In occasione della Giornata contro la violenza alle donne, la Comunità Papa Giovanni XXIII rende nota la sentenza della Corte d’Assise di Frosinone, depositata il 15 settembre 2015. Il maxi-processo ha visto numerosi imputati rispondere per i reati di tratta di esseri umani, riduzione in schiavitù, violenza sessuale; tra le vittime c’era anche una minorenne nigeriana, rapita alla sua famiglia e costretta alla prostituzione prima in Libia e poi in Italia, vittima di atroci vessazioni, ridotta alla fame, picchiata ripetutamente dai suoi aguzzini, costretta all’assunzione di droghe e poi barbaramente violentata. I Giudici della Corte d’Assise di Frosinone riconoscono, con questa importantissima sentenza, come parte civile non solo la ragazza sfruttata ma anche la Comunità Papa Giovanni XXIII che l’ha accolta e assistita.
“Non può infatti negarsi – si legge nella sentenza – che anche l’Associazione Papa Giovanni XXIII, per l’attività sociale che svolge, sia danneggiata sia moralmente che economicamente, dai reati oggetto di condanna, che tutti impongono la necessità del suo intervento assistenziale e che tutti colpiscono soggetti deboli che hanno bisogno della tipologia di assistenza che le sue strutture forniscono”.
“Un riconoscimento del ruolo della Comunità Papa Giovanni XXIII al fianco delle vittime di tratta e prostituzione – commenta l’avvocato Annalisa Chiodoni, che nel processo difendeva la minorenne – , ma soprattutto un pronunciamento di portata storica, che fa sentire queste ragazze meno sole nell’affrontare i loro sfruttatori”.

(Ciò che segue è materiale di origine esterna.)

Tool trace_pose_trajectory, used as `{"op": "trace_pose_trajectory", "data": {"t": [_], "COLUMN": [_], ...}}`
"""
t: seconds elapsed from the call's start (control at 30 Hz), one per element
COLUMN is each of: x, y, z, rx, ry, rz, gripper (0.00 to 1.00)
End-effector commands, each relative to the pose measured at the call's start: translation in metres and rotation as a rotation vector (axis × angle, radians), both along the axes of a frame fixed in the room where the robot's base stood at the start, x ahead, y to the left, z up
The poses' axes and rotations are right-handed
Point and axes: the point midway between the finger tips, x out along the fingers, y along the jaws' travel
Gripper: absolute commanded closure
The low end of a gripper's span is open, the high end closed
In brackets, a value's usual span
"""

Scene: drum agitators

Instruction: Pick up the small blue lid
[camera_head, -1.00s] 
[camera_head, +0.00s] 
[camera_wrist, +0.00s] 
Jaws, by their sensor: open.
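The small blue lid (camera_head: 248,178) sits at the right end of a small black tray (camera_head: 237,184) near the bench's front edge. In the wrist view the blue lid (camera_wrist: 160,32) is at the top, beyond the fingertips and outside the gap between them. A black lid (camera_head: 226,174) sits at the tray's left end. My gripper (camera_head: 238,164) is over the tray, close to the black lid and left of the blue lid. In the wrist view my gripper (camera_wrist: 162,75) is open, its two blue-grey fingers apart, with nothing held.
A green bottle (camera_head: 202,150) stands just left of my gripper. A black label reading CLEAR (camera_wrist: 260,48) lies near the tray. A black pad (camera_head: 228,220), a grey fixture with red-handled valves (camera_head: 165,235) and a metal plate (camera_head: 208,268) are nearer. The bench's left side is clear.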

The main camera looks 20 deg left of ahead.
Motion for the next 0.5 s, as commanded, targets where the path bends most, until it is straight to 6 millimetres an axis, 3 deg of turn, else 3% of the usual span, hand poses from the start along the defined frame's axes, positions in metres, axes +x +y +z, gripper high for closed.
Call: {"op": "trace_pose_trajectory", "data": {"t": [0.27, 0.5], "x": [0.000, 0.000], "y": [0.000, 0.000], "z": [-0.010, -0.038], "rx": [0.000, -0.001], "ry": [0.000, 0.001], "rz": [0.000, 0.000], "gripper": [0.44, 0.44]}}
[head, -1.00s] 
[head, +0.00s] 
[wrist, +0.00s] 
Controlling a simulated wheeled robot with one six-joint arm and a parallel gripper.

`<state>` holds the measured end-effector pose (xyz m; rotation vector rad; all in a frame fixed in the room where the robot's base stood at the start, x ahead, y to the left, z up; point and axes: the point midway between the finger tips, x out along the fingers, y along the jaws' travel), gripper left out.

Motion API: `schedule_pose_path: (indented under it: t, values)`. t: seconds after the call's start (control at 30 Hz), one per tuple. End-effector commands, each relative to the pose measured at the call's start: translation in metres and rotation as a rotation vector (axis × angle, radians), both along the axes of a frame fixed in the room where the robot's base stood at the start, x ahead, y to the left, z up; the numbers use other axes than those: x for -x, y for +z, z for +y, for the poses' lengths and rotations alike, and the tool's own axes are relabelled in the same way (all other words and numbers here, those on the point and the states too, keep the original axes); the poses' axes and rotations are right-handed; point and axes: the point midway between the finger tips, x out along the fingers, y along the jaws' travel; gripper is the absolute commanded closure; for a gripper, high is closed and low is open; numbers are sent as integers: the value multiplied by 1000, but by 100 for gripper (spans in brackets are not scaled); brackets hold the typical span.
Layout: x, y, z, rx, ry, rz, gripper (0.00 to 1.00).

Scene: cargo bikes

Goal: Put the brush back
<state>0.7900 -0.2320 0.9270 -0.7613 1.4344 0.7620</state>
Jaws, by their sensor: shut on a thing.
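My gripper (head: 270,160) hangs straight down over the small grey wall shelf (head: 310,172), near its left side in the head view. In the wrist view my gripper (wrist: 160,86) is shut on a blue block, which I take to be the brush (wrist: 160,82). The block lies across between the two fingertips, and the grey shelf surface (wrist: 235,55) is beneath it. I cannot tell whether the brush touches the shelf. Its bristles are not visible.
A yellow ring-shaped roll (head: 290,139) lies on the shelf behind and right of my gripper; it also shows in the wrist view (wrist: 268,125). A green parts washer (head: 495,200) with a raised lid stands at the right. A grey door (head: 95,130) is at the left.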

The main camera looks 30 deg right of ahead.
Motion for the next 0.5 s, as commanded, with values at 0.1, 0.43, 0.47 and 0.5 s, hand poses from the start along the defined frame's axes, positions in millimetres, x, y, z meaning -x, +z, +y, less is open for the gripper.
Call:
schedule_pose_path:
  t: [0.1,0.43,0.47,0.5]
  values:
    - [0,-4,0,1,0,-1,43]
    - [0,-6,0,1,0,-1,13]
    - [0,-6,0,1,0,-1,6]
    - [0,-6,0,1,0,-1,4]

“È una sentenza molto importante – sottolinea Giovanni Ramonda, responsabile generale dell’associazione – perché attribuisce alla nostra Comunità un ruolo protettivo nei confronti di queste giovani vittime che si trovano sole, in un Paese che non conoscono, dove non sanno di chi potersi fidare. Sono le nostre figlie, le nostre sorelle, e non possiamo permettere di lasciarle in balia di sfruttatori e clienti. Per questo continueremo con ancora più forza la nostra battaglia culturale ma anche giuridica, perché si introduca in Italia il cosiddetto“modello nordico” nel contrasto alla prostituzione, che vieta l’acquisto di prestazioni sessuali riconoscendo che nessuna persona può essere ridotta strumento di guadagno e di piacere”.